Nad szkołami wisi widmo strajku nauczycieli

Nad szkołami wisi widmo strajku nauczycieli. Głównym powodem są odrzucone w ubiegłym tygodniu przez Sejm poprawki Senatu gwarantujące 20-procentowe podwyżki dla wszystkich pedagogów. Otrzymają je jedynie nauczyciele rozpoczynający pracę.

Oprócz głównego powodu, jakim są odrzucone przez Sejm podwyżki dla pedagogów, problemem jest również przepełnienie szkół i duża liczba wakatów.

Jak donosi reporterka RMF FM Anna Zakrzewska, strajk może przybrać różne formy - od najłagodniejszej, czyli zwykłego oplakatowania szkół, po najostrzejszą, jaką jest strajk generalny.

Związek Nauczycielstwa Polskiego uspokaja, że bez względu na decyzje jakie zapadną wśród nauczycieli w najbliższych dniach, dzieci od 1 września pójdą do szkoły.

Palącą kwestią jest, czy będzie miał kto ich uczyć. Według szacunków związku, już dziś brakuje około 20 tysięcy nauczycieli w całej Polsce.

Dodatkowo od września naukę w szkołach rozpoczną dzieci z Ukrainy. Sytuacja jest dramatyczna - mówi przewodniczący związku Sławomir Broniarz.

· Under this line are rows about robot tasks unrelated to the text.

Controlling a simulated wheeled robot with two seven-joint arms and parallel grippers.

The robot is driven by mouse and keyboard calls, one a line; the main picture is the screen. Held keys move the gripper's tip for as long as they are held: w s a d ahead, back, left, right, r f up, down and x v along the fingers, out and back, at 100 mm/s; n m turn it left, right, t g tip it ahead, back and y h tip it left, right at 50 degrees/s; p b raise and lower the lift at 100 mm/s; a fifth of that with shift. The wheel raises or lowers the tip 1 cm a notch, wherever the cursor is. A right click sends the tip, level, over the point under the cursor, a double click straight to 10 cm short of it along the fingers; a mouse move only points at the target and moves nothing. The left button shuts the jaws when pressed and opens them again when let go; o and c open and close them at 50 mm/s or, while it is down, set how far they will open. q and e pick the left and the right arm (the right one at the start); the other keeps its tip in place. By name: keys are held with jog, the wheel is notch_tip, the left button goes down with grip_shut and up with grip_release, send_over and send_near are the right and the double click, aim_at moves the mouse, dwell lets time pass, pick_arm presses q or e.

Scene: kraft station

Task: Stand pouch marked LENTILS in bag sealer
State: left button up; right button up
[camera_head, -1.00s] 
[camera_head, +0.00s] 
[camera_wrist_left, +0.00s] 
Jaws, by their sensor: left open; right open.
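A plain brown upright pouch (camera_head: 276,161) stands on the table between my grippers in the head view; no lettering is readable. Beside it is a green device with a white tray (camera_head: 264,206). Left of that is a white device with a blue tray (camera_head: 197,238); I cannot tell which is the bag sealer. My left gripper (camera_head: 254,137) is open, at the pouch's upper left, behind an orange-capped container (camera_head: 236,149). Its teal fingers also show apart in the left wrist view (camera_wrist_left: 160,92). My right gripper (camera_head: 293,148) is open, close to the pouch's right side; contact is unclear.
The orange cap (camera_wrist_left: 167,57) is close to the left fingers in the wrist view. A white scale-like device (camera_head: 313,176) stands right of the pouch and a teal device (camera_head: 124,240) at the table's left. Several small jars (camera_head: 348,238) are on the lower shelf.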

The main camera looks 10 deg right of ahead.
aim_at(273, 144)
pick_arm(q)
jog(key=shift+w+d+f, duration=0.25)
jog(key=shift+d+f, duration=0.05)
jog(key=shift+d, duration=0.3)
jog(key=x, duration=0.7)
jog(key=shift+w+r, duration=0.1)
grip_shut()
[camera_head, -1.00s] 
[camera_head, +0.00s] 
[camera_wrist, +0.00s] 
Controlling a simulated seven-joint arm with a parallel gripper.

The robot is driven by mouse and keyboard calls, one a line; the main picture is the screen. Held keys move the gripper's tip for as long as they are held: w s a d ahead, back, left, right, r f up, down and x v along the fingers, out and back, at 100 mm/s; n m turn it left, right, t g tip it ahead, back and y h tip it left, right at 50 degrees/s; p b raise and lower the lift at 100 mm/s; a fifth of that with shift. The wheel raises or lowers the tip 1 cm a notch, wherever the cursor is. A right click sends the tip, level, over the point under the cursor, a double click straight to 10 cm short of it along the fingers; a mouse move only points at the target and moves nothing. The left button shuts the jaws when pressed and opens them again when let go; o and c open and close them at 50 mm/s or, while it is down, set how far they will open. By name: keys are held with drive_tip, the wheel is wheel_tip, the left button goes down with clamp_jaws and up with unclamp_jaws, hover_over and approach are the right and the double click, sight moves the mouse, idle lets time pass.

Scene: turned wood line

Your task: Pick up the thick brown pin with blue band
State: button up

Widzimy po stronie rządu, że jest absolutne lekceważenie większości tego środowiska, a jednocześnie brak jakiegokolwiek planu, pomysłu czy konceptu jak wybrnąć z tej patowej sytuacji - podkreślił Broniarz.

Ostateczna decyzja ws. daty i formy strajku zapadnie 23 sierpnia.